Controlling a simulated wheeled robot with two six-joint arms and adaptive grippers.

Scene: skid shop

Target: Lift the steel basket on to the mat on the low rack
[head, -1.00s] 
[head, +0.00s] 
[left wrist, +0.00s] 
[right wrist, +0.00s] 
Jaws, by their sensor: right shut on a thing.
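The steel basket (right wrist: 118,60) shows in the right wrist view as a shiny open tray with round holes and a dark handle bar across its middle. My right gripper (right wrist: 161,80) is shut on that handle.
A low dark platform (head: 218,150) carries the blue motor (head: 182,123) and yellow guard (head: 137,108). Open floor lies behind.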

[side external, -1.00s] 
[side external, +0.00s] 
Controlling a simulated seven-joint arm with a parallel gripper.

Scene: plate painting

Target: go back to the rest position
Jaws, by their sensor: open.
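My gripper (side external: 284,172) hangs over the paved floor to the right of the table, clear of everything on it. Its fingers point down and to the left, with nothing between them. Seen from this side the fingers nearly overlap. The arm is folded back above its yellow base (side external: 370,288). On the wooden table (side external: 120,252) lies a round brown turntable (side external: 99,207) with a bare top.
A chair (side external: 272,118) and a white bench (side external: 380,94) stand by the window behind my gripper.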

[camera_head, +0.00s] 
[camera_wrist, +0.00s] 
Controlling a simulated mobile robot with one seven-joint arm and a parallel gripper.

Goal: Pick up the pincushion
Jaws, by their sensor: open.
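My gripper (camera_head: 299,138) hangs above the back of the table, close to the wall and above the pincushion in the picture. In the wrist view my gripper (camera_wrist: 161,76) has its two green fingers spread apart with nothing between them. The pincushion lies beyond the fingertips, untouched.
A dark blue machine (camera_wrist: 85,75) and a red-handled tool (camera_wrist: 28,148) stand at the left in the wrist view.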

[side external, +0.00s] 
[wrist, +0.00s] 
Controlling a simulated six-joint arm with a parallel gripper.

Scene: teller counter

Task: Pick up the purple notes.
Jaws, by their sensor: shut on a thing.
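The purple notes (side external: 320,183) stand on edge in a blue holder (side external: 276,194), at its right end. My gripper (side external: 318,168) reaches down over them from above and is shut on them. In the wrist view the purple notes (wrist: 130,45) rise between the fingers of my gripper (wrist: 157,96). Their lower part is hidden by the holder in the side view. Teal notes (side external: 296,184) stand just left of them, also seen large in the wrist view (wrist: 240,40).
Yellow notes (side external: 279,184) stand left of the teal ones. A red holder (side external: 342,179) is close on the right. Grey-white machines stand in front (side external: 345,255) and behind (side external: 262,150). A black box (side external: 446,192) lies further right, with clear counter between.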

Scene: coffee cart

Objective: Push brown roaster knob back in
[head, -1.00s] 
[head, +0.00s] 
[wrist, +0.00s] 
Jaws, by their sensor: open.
● ● ● ● ●
▶ [Exercise objective]
Begin at the line that has "[camera_wrist, +0.00s]", stop after the line that has "Task: Pick up the purple notes.", and repeat exactly those lines, nothing more.

▶ [Answer to this exercise]
[camera_wrist, +0.00s] 
Controlling a simulated mobile robot with one seven-joint arm and a parallel gripper.

Goal: Pick up the pincushion
Jaws, by their sensor: open.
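My gripper (camera_head: 299,138) hangs above the back of the table, close to the wall and above the pincushion in the picture. In the wrist view my gripper (camera_wrist: 161,76) has its two green fingers spread apart with nothing between them. The pincushion lies beyond the fingertips, untouched.
A dark blue machine (camera_wrist: 85,75) and a red-handled tool (camera_wrist: 28,148) stand at the left in the wrist view.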

[side external, +0.00s] 
[wrist, +0.00s] 
Controlling a simulated six-joint arm with a parallel gripper.

Scene: teller counter

Task: Pick up the purple notes.

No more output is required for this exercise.